As you do your reading for the honors exam, you will take notes that you can share with the rest of us, too. 

Remember that you won’t have time on the exam to discuss all of the texts in detail, so you don’t need to be an expert in everything (which is a good thing, because nobody can be an expert in everything!). You just have to know a bit about all the things and a lot about some of them. Your notes will help you get there.

You can choose to focus your attention on the texts that interest you most, taking notes that you’ll share on:

  • Two (out of six) works of literary theory; and
  • Five (out of twenty) works of literature.

Make your choices intentionally. Choose a range of texts that you can analyze on the exam to demonstrate your strengths as a critic of literature written in English. 

Your notes should be 2-3 pages long, using this format to capture essential features of the literary and theoretical texts.

In addition to your notes, you will report on the notes once over the course of the semester.


The primary goals of your notes on theoretical texts are to:

  • Summarize the essential features of the text (the thesis, motive, evidence, analysis) in your own words, and
  • Suggest several ways that this theory could work as a lens on a literary text we’re reading together.

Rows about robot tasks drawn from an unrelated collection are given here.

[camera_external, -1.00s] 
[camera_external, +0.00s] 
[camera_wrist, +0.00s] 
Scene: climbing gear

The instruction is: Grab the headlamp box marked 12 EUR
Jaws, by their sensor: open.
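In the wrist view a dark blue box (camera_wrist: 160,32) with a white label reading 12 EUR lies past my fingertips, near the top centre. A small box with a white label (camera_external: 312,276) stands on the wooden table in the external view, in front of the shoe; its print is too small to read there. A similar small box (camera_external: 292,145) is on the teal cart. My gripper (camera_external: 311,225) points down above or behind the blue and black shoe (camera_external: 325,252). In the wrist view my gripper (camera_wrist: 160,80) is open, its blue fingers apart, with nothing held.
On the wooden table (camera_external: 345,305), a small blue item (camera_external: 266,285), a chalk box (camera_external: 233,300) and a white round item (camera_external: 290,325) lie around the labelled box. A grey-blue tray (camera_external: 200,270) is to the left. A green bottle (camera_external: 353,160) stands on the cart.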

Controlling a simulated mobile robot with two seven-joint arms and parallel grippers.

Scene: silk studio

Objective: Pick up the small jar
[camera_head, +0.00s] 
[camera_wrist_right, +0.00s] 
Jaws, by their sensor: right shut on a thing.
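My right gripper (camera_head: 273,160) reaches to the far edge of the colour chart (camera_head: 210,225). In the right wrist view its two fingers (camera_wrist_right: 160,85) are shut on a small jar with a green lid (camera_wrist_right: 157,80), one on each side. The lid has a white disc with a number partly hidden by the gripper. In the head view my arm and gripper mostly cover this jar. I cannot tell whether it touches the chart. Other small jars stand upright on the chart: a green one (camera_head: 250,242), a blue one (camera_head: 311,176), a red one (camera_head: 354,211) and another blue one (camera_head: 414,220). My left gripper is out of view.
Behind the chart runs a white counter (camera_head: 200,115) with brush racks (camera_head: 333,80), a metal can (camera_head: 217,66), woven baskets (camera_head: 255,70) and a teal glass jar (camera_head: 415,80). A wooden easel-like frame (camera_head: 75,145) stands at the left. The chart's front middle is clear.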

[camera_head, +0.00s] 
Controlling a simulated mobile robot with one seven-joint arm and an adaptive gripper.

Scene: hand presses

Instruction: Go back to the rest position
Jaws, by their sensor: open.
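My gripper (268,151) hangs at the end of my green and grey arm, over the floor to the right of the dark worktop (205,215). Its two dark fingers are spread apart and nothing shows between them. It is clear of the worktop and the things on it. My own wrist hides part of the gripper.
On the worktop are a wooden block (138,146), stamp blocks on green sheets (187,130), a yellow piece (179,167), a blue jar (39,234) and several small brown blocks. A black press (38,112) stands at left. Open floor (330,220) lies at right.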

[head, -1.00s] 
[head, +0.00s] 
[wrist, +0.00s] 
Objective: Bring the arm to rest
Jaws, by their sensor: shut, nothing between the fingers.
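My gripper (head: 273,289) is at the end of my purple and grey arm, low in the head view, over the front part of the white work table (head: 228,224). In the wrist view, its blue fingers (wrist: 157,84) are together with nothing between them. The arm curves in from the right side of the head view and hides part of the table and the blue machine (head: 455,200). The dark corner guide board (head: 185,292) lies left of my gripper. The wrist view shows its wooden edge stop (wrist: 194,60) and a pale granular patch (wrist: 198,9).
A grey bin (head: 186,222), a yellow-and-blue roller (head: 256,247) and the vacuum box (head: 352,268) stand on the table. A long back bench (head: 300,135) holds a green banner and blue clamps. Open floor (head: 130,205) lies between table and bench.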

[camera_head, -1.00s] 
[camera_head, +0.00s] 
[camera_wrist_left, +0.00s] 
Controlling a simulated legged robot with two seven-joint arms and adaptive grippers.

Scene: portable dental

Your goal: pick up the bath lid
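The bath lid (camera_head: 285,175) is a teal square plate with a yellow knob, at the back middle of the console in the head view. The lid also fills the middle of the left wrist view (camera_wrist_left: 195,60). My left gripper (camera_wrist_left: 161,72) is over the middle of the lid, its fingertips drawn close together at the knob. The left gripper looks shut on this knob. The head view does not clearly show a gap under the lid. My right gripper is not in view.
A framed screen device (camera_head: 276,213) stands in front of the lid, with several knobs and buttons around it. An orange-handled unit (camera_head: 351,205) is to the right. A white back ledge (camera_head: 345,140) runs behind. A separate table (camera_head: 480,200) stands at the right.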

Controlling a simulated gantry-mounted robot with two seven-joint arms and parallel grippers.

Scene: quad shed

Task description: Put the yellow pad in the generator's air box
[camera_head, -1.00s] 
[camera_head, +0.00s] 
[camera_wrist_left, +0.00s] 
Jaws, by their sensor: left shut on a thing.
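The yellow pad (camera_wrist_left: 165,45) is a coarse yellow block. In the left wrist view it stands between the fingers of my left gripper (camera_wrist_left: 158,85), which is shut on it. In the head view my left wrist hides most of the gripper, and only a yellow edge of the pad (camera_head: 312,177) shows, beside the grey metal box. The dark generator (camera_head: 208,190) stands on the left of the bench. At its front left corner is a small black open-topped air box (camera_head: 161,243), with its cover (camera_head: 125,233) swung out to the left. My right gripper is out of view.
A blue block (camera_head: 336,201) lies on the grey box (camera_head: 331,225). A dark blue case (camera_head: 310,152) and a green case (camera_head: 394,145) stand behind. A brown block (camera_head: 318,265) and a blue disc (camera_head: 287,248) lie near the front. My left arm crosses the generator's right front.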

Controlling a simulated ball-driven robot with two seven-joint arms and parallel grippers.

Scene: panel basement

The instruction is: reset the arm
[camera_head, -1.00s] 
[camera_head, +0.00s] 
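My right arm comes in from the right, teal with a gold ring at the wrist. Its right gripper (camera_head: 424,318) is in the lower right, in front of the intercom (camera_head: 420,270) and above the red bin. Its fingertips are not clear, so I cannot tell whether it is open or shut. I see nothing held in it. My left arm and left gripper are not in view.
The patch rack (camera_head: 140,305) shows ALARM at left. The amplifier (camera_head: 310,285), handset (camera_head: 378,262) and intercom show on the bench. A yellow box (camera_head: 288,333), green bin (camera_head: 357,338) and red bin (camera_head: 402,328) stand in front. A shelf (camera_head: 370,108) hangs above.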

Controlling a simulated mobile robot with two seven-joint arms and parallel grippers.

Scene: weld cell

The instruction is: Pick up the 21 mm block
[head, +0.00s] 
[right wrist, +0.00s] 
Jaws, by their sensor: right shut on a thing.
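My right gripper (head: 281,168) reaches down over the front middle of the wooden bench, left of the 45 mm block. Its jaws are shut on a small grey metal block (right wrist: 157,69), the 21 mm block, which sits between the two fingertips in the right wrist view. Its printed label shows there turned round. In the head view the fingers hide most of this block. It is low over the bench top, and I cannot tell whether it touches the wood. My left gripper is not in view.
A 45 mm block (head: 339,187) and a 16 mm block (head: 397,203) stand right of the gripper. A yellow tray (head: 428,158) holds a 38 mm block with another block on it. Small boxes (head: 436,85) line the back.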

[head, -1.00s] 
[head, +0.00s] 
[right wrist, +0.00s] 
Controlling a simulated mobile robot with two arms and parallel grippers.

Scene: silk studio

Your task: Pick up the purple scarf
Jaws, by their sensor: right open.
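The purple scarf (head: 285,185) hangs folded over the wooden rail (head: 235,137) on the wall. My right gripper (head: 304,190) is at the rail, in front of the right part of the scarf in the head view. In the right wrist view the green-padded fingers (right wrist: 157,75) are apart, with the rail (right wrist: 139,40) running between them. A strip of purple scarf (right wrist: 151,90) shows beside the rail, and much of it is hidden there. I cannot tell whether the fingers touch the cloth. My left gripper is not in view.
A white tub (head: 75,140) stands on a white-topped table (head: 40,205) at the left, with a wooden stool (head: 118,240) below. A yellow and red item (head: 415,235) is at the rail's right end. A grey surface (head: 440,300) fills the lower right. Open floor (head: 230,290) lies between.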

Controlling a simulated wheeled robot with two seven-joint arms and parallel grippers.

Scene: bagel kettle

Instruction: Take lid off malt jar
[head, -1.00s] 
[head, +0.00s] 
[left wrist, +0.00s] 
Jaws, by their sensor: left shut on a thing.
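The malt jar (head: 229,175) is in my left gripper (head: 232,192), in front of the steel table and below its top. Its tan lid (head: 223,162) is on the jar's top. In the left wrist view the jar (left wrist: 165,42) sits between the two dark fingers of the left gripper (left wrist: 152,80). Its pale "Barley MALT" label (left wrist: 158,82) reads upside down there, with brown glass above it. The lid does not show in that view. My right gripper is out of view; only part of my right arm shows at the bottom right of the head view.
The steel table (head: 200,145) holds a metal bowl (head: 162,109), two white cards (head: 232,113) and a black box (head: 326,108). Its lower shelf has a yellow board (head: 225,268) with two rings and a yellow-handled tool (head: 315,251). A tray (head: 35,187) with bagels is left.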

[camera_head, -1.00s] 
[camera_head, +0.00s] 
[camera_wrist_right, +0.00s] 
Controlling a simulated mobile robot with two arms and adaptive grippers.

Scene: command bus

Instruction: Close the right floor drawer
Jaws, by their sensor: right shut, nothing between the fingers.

You should try to be objective in your summarizing notes (part A), providing a summary that anyone could use, and subjective in your suggestive notes (part B), indicating ideas that are original to you.

A. What does this text say and how does it say it?

1. The thesis: What is the central argument of this theoretical text? Summarize that “true but arguable” claim in your own words, and quote a passage from the text (one to three sentences) that captures it.

2. The motive: How is this theoretical text intervening in an existing conversation to show contemporary critics something significant that we don’t already know? Summarize the motive in your own words, and quote a passage from the text (one to three sentences) that captures it.

3. The evidence and analysis: Describe how the author analyzes evidence to prove their thesis, giving an example or two. What texts prove most important to this theorist’s argument? Describe how the theorist reads the evidence to demonstrate the main point of the theory. Cite page numbers and examples 

B. How does this theory work as a lens on a text? How could we use it?

Write a paragraph or two to suggest ways that you or your classmates could use this text on the exam. What literary texts could you analyze with this text as a lens? Try writing an essay question that you hope to get, and indicate how you could answer it with this text as your theoretical tool


The primary goals of your notes on literary texts are to:

  • Summarize what the text is “about”;
  • Explain why it is historically important;
  • Locate it in literary history, so you can name its period, genre, etc., and
  • Cite memorable passages in the text that illustrate its significance.

Locate the text in its historical context/literary history: Who wrote this text, when and where? What is this text about, and what do we need to know about its significance in its historical moment? How does it add to our literary history, and how does it reflect the concerns of its historical moment, nationally and globally? 

Identify the text in a genre: How does this text build on the generic traditions that precede it? What genre does it represent, and what is notable about the ways it uses existing conventions of the genre?

Pose theoretical/analytical questions about the text: Try writing essay questions that you might answer with an analysis of this text. What interpretive problems does this text raise, and how do you anticipate that you (or your classmates) could analyze this text on the honors exam? Cite passages and page numbers when you can.